I like the films of Alfred Hitchcock, but I'm not a fawning acolyte. I hot and cold with him: I love PSYCHO, THE BIRDS, REBECCA, and STRANGERS ON A TRAIN, but I don’t like NORTH BY NORTHWEST or THE MAN WHO KNEW TOO MUCH (either version), and I am smack in the middle on films that others love, like REAR WINDOW and VERTIGO. One of my very favorite Hitchcocks is this fairly early effort, one of the last films he made in England before coming to Hollywood. A trainload of people are stranded overnight at an Alpine inn due to an avalanche. We meet the main characters as they interact during the evening: Margaret Lockwood is a lively and lovely young woman on her way back to England, after holidaying with friends, to marry a man she doesn't much care for; Michael Redgrave is a cocky but likeable musicologist who gets on Lockwood's bad side with some noisy folk dancing right above her room; Basil Radford and Naunton Wayne are a pair of middle-aged British men who, despite the atmosphere of upcoming war, are only concerned with cricket matches back home; Dame May Whitty is a nice older lady, Paul Lukas is a distinguished doctor, and Cecil Parker and Linden Travers are a pair of illicit lovers posing as a married couple. This congenial and amusing section of the film ends with a whistling troubadour being strangled, though no one seems to notice. The next day on the train, Lockwood and Whitty bond over tea, but later Lockwood discovers that Whitty has gone missing, and some passengers insist that she was never on the train to start with. With Redgrave's help, Lockwood investigates and they run afoul of some spies, led by Lukas. There are some grand twists and turns and action sequences (such as they were in late 30's British movies) before everything gets sorted out and the good guys win.

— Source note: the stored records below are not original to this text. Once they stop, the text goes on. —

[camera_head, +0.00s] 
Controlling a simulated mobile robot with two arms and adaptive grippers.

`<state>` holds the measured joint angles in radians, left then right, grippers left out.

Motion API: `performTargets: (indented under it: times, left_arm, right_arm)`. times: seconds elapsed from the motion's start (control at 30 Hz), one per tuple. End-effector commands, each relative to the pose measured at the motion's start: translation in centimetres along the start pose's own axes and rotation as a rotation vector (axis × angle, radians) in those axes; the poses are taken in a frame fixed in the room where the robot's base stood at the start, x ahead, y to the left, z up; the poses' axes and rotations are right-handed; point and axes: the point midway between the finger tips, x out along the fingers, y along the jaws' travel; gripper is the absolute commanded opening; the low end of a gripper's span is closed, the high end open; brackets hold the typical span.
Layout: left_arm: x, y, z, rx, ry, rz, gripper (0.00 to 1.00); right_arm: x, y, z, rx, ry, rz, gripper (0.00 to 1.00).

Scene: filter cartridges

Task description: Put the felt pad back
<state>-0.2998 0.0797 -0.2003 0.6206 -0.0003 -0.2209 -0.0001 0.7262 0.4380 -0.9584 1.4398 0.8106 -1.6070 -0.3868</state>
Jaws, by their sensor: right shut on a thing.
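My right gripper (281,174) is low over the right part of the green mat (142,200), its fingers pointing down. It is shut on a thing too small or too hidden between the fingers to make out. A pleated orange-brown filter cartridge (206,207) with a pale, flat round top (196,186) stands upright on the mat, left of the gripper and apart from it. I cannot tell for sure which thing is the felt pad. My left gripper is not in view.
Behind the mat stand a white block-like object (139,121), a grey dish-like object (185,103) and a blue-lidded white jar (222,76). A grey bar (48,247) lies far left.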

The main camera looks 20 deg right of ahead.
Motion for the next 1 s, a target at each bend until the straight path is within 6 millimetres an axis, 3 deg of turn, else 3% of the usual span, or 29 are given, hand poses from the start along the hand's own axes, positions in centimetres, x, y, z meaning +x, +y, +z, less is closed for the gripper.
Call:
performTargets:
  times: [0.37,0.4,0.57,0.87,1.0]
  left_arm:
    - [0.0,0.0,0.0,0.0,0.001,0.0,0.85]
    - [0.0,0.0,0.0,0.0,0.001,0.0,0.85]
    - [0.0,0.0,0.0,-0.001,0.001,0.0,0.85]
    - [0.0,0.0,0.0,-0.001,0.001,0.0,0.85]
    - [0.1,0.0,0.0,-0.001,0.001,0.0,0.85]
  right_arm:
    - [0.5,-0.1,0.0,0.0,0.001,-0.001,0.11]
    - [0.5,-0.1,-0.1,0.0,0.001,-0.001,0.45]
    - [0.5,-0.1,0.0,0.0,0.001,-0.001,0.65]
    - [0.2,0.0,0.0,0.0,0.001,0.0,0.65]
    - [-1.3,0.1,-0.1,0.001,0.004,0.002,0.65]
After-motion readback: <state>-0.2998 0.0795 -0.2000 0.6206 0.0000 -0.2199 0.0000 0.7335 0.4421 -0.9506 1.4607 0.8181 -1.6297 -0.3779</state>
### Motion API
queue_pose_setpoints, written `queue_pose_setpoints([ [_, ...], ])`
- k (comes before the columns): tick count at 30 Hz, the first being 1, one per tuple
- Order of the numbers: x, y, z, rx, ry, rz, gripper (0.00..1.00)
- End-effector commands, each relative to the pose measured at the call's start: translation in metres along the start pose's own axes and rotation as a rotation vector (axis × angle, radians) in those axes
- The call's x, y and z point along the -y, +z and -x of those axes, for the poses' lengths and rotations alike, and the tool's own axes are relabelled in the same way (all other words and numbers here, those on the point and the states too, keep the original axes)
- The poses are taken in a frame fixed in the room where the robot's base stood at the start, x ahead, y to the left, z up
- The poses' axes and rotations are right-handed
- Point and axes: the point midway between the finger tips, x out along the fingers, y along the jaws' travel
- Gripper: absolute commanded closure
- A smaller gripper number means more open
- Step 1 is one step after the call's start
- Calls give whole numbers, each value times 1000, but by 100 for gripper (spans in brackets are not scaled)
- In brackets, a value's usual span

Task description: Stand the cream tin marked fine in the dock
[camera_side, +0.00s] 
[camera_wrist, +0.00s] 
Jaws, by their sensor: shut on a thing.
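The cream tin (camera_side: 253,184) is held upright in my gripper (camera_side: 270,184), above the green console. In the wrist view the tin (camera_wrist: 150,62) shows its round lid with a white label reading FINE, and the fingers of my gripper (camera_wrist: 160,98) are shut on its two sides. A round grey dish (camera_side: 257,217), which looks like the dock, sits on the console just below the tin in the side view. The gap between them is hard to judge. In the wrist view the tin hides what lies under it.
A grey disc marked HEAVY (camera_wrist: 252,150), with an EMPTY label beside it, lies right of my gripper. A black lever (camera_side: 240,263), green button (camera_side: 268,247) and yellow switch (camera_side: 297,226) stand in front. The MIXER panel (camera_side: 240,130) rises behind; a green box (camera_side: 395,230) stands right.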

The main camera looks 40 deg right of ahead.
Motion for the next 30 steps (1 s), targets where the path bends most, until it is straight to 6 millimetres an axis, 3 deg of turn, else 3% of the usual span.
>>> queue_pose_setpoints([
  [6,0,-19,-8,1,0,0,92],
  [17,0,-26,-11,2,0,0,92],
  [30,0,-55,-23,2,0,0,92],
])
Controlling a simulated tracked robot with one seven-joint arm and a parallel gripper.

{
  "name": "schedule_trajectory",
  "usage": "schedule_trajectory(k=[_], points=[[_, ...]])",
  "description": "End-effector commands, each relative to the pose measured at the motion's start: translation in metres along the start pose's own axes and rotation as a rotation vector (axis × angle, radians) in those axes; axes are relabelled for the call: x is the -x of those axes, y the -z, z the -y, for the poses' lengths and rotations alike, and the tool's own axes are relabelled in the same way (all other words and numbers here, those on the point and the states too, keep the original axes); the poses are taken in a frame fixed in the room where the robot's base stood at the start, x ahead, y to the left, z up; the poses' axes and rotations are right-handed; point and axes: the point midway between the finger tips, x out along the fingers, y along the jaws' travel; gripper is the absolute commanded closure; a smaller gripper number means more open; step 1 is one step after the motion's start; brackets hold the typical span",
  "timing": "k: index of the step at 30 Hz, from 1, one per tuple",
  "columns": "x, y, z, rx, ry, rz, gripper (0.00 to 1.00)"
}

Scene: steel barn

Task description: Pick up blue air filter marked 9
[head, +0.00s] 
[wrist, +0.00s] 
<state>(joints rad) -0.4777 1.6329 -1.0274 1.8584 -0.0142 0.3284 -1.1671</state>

I love this movie for two reasons: 1) the opening sequence which begins with the camera swooping over a patently artificial but charming miniature set and continues on a patently artificial but charming mountain inn set, and 2) the train setting later. I'm always a sucker for thrillers set on trains and this is practically an archetypal example: a small cast of characters (some good, some bad, and some whom we're not sure about) stuck on a moving train with espionage and/or robbery and/or murder afoot. Lockwood and Redgrave make a nice couple, though it took me a while to accept Redgrave, who is quite obnoxious in the opening. I also love Radford and Wayne, whose characters, Charters and Caldicott, became popular and appeared in a handful of other films, most notably NIGHT TRAIN TO MUNICH, another wonderful spies-on-a-train movie. The only real Hitchcockian touches I could identify here are the stagy sets (as in ROPE, THE BIRDS, REAR WINDOW), his cameo near the end (which I didn't catch), and the quirky touch of a high heel-wearing nun. The first section is quite humorous, but the light tone remains throughout, tempered with the tension and occasional violence of a thriller. Enjoyable and endlessly watchable. [DVD]

3 comments:

Jim said...

To me, Hitchcock's most congenial convergence of theme, zeitgeist, cast, and story is found in Shadow of a Doubt. Unlike you, I like North By Northwest, though I always fall asleep between the cornfield and Mt. Rushmore and wake up wondering how the heck I got there.

Also, Joseph Cotten and James Mason are usually my two favorite AH villains (unless I happen to be watching a different AH film).

Sorry if that sounds like fawning. I don't fawn. Or gush.

Michael said...

Funny, I don't think I've ever made it through NxNW without falling asleep (though it's not terribly unusual for me to nod off for a few minutes in any given movie). Shadow of a Doubt is OK--it's my mom's favorite Hitchcock, but something's missing in it for me. I guess I'm not crazy about Teresa Wright.

Jim said...

She's a little bland, I'll give you that, but what about Hume Cronyn? And Joseph Cotten is absolutely perfect, here and elsewhere. The abdication of the father role by the father, the mother's disturbingly romantic attitude toward her brother ... there's an awful lot going on there.

I like the idea of the polluted and perverse corrupting the pure small town, and I like the minor characters. The cop, the sassy little sister, and my favorite ... the ripe, precocious girlfriend.